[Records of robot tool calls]
>>>>

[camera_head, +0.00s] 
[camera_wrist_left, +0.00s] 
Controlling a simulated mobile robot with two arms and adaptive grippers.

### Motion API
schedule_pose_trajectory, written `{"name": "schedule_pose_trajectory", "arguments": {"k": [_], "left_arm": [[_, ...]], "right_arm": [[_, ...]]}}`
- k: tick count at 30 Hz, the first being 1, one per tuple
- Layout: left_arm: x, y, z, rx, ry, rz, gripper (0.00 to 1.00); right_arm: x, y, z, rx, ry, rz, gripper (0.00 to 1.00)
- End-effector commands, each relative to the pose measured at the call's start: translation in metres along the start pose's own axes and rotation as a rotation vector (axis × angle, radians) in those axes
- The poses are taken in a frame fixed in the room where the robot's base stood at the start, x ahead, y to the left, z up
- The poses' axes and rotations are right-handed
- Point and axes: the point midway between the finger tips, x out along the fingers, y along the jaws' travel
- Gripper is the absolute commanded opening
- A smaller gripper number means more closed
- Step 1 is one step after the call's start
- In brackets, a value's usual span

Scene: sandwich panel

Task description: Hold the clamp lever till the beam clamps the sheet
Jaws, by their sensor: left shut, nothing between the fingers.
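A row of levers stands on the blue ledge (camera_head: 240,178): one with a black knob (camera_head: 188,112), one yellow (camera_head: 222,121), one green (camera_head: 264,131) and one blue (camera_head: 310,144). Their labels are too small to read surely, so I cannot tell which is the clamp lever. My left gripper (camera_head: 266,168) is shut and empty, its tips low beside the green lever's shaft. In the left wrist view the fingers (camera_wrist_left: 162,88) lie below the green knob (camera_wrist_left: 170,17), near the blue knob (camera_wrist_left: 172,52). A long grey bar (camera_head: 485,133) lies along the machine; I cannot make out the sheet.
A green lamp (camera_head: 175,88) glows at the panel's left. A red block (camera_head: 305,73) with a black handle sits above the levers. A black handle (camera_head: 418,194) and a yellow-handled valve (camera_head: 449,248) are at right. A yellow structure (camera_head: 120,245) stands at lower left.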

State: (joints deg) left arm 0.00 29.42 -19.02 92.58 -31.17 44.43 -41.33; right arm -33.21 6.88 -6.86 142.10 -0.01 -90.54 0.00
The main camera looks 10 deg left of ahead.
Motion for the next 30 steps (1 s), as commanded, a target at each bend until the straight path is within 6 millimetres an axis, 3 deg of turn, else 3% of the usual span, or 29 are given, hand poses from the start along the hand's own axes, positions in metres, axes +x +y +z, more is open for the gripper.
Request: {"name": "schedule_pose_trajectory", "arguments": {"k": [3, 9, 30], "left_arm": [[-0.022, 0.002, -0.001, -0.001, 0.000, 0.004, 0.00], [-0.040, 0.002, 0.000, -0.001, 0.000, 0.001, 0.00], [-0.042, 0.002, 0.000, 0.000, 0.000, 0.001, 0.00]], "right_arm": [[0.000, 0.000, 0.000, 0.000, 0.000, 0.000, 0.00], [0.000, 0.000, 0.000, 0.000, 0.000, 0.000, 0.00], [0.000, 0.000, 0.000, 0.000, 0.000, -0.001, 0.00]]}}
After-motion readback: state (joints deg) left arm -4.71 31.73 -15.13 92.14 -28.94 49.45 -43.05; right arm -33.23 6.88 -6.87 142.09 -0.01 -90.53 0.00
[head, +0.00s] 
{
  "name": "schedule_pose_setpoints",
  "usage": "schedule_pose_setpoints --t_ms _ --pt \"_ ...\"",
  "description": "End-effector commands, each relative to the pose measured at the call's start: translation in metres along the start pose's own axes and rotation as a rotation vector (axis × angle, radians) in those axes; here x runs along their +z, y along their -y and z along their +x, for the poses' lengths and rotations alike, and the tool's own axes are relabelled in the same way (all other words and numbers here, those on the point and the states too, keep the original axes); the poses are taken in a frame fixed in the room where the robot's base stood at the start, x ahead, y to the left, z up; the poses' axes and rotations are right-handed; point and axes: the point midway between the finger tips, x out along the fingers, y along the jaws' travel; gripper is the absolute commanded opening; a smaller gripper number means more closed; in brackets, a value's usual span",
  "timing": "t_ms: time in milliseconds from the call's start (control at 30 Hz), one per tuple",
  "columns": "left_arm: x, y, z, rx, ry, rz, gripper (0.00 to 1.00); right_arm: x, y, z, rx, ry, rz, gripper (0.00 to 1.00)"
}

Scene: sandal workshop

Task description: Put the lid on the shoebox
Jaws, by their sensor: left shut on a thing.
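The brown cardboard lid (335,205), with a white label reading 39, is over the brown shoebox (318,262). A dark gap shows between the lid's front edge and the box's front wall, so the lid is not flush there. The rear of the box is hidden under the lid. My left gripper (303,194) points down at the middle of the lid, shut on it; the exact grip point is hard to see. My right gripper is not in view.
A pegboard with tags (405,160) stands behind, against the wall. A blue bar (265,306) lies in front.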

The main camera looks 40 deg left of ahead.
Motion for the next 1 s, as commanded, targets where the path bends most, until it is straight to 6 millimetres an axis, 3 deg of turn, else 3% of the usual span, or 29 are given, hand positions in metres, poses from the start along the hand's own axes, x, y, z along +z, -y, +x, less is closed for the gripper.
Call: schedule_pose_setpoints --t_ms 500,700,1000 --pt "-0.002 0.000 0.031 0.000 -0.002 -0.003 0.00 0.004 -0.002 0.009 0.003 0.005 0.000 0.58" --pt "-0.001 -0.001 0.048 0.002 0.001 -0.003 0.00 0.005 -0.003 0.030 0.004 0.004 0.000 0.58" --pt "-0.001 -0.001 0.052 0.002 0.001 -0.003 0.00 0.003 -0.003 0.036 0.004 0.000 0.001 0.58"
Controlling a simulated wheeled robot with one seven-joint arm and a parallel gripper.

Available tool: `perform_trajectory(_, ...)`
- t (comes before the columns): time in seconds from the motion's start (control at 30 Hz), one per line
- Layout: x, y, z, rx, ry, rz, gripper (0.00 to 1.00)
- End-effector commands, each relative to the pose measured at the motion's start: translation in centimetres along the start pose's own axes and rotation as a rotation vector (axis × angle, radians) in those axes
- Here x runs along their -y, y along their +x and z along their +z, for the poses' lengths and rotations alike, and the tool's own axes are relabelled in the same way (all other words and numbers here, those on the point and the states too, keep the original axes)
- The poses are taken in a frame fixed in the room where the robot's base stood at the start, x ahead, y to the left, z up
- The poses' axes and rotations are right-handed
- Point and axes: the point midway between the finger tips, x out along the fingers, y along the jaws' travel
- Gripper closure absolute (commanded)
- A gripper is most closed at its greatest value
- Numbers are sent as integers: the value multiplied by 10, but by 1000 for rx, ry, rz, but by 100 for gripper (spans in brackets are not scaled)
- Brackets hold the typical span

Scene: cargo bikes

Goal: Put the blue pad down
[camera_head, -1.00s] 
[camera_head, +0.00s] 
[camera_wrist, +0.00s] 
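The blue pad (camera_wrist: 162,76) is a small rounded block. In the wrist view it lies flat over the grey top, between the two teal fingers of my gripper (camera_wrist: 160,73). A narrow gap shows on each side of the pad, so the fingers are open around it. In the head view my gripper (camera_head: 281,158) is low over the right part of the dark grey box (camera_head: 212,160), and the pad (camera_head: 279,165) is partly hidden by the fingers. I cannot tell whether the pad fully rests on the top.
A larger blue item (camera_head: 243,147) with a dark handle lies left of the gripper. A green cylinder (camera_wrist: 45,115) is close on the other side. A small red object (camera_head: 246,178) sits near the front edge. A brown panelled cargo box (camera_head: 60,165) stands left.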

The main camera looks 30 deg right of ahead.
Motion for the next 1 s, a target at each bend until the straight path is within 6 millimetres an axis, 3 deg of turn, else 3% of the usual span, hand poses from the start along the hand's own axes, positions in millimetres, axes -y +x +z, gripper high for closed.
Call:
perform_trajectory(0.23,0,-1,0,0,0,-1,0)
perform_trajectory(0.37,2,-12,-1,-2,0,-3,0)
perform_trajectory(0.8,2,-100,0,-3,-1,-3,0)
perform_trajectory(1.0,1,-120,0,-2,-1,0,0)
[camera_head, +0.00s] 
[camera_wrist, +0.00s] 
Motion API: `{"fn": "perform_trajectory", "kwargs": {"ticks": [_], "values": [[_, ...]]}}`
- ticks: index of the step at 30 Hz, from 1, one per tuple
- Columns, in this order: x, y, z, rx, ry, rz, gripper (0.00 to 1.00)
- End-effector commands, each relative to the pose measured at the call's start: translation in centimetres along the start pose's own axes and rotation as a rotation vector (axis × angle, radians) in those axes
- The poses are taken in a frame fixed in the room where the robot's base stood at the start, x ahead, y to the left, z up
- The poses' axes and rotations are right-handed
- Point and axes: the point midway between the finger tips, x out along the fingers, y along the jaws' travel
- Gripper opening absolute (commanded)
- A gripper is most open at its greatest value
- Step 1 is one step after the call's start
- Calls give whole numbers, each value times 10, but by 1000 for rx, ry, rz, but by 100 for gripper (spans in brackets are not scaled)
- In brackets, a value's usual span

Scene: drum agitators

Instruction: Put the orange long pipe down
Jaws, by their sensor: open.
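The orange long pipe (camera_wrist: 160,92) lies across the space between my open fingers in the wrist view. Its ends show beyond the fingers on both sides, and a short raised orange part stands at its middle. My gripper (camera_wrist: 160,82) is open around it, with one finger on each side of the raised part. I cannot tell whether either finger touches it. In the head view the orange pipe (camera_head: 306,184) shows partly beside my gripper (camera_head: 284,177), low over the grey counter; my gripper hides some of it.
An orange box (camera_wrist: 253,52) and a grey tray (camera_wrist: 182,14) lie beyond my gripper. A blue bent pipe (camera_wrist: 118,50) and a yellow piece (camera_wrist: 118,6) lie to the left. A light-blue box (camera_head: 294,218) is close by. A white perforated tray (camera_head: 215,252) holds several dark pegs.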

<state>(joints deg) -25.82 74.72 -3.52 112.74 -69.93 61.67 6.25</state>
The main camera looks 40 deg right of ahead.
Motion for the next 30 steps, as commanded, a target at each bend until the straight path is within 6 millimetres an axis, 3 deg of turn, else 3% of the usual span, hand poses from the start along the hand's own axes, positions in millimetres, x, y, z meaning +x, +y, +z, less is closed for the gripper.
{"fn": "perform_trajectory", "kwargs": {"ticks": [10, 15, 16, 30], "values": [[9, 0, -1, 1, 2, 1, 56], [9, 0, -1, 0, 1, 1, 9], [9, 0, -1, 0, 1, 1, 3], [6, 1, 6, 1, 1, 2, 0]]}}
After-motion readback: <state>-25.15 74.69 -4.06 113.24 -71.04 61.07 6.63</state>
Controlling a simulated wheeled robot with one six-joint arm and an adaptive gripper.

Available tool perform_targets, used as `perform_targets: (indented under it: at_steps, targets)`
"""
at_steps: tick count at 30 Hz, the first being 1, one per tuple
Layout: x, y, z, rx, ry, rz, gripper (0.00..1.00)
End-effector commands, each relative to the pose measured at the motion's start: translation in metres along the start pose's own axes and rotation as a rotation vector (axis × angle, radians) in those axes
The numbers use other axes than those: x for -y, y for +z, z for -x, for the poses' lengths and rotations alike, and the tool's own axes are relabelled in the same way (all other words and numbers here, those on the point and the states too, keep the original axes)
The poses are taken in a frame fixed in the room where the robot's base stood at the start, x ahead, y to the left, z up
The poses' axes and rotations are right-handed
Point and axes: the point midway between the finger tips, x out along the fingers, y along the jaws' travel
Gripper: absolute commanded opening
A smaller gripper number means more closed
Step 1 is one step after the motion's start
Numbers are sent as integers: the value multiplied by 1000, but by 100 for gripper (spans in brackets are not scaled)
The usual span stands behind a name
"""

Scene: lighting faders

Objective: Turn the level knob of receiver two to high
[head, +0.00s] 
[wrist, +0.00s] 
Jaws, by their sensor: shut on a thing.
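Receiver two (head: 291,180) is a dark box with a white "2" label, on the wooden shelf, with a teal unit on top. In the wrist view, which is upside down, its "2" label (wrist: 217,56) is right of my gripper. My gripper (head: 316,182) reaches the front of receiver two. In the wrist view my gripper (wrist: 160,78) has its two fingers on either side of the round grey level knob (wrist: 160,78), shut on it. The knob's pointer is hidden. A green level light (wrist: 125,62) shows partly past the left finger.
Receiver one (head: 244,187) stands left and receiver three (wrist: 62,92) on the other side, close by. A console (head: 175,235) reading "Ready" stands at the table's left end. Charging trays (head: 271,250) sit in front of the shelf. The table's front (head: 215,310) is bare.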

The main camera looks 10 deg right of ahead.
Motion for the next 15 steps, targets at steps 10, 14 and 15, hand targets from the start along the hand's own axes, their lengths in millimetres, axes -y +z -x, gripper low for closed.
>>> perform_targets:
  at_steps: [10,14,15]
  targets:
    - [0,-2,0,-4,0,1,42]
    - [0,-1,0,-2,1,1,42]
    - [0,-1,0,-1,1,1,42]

<<<<

TASK BRIEF: Among the entries above, how many lines hold the string "runs"? Give the number by itself.

RESPONSE TO THIS TASK: 2